Windspiel Premium Dry gin was launched 2 years ago by four friends Sandra Wimmeler, Denis Lönnendonker, Rebecca Mertes, Tobias Schwoll and their master distiller Holger Borchers. Like Chase distillery in the UK, they are a paddock to bottle distillery, creating their spirit base from potatoes they grow themselves in the rich soil of the Volcanic Eifel region of Germany.
What’s in a name?
German King Frederick II was responsible for introducing the potato to Germany as an agricultural crop. His passion for greyhounds, ‘windspiel’ in German, was the inspiration for the name of the gin, and it’s why there is a greyhound on the label!
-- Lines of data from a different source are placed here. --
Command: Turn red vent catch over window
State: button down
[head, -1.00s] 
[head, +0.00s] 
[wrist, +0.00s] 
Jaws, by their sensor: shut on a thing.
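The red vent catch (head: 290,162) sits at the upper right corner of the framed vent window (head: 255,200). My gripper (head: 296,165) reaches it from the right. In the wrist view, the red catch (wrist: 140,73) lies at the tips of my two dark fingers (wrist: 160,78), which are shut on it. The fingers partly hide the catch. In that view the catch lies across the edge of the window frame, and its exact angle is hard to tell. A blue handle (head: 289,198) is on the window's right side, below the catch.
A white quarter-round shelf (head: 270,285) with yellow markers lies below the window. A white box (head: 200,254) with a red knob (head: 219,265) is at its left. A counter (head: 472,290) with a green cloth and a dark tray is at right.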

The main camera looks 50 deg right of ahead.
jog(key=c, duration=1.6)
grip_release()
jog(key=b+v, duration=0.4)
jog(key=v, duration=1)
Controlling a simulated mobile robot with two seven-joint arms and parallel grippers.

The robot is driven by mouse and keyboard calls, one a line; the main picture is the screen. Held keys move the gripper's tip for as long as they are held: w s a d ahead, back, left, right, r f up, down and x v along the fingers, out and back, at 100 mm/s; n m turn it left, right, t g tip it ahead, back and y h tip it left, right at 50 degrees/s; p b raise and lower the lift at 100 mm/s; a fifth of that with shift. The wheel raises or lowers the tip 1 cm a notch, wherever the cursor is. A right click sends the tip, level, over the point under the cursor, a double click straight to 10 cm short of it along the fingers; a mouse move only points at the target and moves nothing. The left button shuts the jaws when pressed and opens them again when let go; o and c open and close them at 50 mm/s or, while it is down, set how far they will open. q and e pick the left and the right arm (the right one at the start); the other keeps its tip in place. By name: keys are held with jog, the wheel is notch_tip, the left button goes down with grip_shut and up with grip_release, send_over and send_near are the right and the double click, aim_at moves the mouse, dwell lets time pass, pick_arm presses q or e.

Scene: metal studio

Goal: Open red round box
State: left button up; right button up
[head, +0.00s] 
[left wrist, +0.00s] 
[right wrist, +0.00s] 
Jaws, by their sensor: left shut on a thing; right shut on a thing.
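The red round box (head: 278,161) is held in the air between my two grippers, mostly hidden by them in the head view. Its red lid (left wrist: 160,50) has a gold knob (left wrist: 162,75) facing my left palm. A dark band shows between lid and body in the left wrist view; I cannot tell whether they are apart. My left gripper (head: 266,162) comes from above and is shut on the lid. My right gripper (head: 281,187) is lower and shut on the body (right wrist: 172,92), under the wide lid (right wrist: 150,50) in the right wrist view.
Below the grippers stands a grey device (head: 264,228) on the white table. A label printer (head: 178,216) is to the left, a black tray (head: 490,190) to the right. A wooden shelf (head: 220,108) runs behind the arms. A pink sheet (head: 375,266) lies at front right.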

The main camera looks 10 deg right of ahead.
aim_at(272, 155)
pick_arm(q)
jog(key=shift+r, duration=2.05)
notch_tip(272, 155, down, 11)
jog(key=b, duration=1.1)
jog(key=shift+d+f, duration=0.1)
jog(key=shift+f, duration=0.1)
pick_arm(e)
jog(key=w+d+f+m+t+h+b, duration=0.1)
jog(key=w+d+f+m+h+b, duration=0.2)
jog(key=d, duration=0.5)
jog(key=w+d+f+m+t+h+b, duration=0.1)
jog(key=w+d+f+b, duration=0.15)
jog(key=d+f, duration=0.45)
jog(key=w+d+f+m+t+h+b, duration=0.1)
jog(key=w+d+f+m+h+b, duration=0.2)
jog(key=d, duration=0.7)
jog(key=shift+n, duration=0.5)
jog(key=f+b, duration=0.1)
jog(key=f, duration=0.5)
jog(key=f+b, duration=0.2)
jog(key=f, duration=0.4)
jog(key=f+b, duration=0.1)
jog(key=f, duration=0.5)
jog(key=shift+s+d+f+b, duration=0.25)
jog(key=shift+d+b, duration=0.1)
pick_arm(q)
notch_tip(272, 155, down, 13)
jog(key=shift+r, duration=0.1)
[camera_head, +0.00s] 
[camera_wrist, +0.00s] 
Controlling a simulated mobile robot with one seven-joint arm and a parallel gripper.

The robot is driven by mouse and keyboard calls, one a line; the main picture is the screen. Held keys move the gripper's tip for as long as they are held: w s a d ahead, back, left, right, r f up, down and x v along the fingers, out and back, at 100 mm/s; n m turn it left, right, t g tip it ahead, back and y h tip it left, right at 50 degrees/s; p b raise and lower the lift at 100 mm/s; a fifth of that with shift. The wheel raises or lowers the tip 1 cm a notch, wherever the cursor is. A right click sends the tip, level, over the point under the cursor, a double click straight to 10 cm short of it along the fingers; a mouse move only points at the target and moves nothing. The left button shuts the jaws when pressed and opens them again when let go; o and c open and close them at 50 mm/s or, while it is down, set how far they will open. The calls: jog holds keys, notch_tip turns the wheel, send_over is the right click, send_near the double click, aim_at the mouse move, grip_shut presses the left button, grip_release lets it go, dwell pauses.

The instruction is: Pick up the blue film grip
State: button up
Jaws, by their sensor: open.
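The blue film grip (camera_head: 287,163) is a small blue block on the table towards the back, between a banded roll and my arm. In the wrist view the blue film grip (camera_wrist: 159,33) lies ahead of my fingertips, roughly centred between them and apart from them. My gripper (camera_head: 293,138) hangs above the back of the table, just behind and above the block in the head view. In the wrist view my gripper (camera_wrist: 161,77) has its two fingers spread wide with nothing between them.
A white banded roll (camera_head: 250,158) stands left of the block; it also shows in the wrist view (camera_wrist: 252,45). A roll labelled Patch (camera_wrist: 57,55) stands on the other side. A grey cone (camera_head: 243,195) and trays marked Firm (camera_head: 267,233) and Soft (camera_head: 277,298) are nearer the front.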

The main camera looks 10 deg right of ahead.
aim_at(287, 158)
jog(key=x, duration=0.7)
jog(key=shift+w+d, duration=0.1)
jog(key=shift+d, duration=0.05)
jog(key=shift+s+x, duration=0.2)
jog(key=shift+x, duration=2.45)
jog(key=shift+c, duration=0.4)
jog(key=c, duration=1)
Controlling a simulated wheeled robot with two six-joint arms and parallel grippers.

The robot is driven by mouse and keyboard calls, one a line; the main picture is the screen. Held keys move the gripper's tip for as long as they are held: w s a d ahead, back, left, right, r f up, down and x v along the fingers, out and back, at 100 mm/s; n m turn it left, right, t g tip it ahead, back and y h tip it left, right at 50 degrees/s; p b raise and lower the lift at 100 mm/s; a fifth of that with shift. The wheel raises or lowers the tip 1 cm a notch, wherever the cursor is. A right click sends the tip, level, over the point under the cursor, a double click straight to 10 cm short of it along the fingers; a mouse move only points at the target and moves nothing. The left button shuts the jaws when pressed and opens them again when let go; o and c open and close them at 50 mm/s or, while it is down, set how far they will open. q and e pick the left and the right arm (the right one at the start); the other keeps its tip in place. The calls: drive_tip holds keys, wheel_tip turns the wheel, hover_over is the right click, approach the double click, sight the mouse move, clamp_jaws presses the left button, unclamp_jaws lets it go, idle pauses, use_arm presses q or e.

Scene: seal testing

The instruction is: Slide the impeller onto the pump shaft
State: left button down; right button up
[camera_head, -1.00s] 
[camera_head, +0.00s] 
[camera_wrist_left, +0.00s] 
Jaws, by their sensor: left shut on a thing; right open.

Juniper berries, lemon zest, coriander, lavender blossoms, ginger, cinnamon, plus a few other secret ingredients are macerated in alcohol to extract the most flavour. Each botanical is then distilled individually and stored for a few weeks, before being blended with the triple-distilled potato distillate.
Juniper is present on the nose and the palate, with lavender and cinnamon coming through towards the end. Hints of lemon were also detected. Windspiel has a very smooth mouth-feel and is very sippable neat, considering its higher than standard 47% ABV. It has the balanced, lengthy finish you’d expect from a quality gin.
In order to create their perfect gin and tonic, Windspiel have developed their own tonic water and it complements the gin very well, making a subtle g & t, but a delicious one! The gin shone in a 2:1 ration dry martini (I used Dolin) where the earthier notes of the gin brought out the botanicals of the vermouth fantastically well. In the Windspiel negroni, the juniper was a little subdued, but overall it was a decent enough drink.
Getting the base spirit right can be a headache for many distillers attempting to produce their own (which is why the majority choose to buy theirs in), but Windspiel have produced something very special and it’s a perfect canvas for their choice of botanicals. Unsurprisingly, Windspiel Premium Dry gin has won many awards including a Gold Medal at San Francisco World Spirits Competition. A highly recommended addition to any gin cupboard!